When Elske Rahill enters the coffee shop two things occur to me as I struggle with the batteries in my dictaphone: First, she is laden with baby-related paraphernalia (baby included) and also that I have not started any of my own Christmas shopping. I stare at the festive bags horrified until it becomes apparent that the young author needs some assistance with her luggage. I am then introduced to her 14 month year old son Broc who is now staring at me with benign confusion as we sit down to a worryingly neat coffee table. We open with Elske’s slight panic over an event she is due to speak at in Dalkey as part of the winter festival. “We have to talk about books we received as a gift…. I don’t know how to prepare for it!” Elske is nervous and between preparing for a panel with Anne Enright and juggling Broc it seems she is in for a rough evening. I tell her that we have met before. I saw her at the Red Line Luas Book Festival held in November as part of a panel discussion chaired by veteran publisher Ciaran Carty on debut authors and getting published. Elske joined her publisher Anthony Farrell and some fellow Lilliput Press authors including celebrated author Mike McCormack, debut novelist Kevin Power as well as noted literary agent Faith O’Grady to speak about her debut novel Between Dog and Wolf. She was nervous then as well – an effect which was heightened by how alarmingly young she looks. “I’m not very smooth I don’t think”she says of her experience with the festival “I really felt like everybody else knew what they were doing and had a persona ready? They had a linear narrative ready! I didn’t know the answers!”
I met the guy who said they wanted to cut out about 80 % of the sex [from the book]. I just said ‘what do you think the book is about? how can I tell my story without it?’

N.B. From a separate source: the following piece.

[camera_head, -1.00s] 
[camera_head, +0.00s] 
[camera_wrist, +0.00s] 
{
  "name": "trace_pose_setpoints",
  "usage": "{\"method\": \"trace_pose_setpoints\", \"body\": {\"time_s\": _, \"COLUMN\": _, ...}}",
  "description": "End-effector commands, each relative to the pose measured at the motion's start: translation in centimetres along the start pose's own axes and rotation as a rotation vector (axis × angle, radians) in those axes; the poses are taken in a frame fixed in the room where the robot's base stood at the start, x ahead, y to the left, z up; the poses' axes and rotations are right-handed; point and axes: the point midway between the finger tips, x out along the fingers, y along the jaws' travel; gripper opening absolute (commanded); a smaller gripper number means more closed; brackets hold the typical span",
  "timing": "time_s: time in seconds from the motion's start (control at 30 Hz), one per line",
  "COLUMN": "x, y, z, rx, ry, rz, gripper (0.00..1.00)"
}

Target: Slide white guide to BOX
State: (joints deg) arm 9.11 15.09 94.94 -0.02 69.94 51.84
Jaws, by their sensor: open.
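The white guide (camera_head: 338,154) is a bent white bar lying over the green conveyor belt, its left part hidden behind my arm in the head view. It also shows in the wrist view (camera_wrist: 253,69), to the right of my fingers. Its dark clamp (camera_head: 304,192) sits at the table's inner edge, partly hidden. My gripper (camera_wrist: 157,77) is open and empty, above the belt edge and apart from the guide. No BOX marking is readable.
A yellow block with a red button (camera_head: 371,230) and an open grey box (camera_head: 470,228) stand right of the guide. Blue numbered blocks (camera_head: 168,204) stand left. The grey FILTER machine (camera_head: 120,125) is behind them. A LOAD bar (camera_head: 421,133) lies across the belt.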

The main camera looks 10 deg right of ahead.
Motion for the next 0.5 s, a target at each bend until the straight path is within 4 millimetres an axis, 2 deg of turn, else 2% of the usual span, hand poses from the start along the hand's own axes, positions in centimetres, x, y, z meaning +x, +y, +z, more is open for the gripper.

Elske Rahill is in fact a confident author who knows exactly what she wants to say and how she is going to say it. Between Dog and Wolf has also been championed by fellow Lilliput author Donal Ryan whose star has certainly risen with his first two books The Spinning Heart (Winner of the Irish Book Award and longlisted for the Man Booker Prize) and The Thing About December, so Rahill has cause to be proud. Ryan helped launch the book for her a few months ago, and Elske is still reeling from the shock of such support: “He was so kind […] I’m so narrow-minded in my reading. I was really surprised that he was so enthusiastic and generous you know?”. Rahill’s writing draws an assertive stance which is down not only to a gripping narrative and well-drawn, credible characters but also to what can only be described as shocking sexual honesty- an honesty which she fears may be misunderstood. She tells me of a recent interview she did which resulted in her being misquoted regarding one of the more interesting ‘orgasmic’ moments of the book. “I read it and thought-when did I say that? It’s really not what I meant! This is not sex advice for perverts!”
Between Dog and Wolf narrates the inner mental workings of three college students in their final year. Cassy is tall, thin and beautiful while her best friend Helen is curvier with angelic blond curls and bright blue eyes. When she becomes involved with country boy Oisin, their lives become intertwined in a mess of identity crises, sexual insecurity and the perception of gender roles and how they relate to one another. The book is certainly ambitious in its psychological scope and sexual candour.
Her previous interview experiences lead me rather nicely to my own initial confusions when reading Between Dog and Wolf – particularly in the disparity I found between the prologue, which was heavy and existential in its phrasings to the narrative itself – almost as if she were quoting from something authoritative at the beginning of an essay. Did she feel that she needed to direct her readers? “The truth is I wrote it after the book because I was trying to pitch it”, she explains- “I couldn’t explain what it was about. I kept changing the ending as well. Originally I had the character refuse to disclose the gender of the baby to anybody which actually happened to a child in Canada so the parents wouldn’t be informed by the gender of the baby or by society although they were always going to be informed by much bigger things than gender! I decided that it was too out-there though and that it risked being read as a very specific statement and one that I didn’t want to make. So I wrote the introduction thinking ‘how should this be read?’ and trying to offer little clues!”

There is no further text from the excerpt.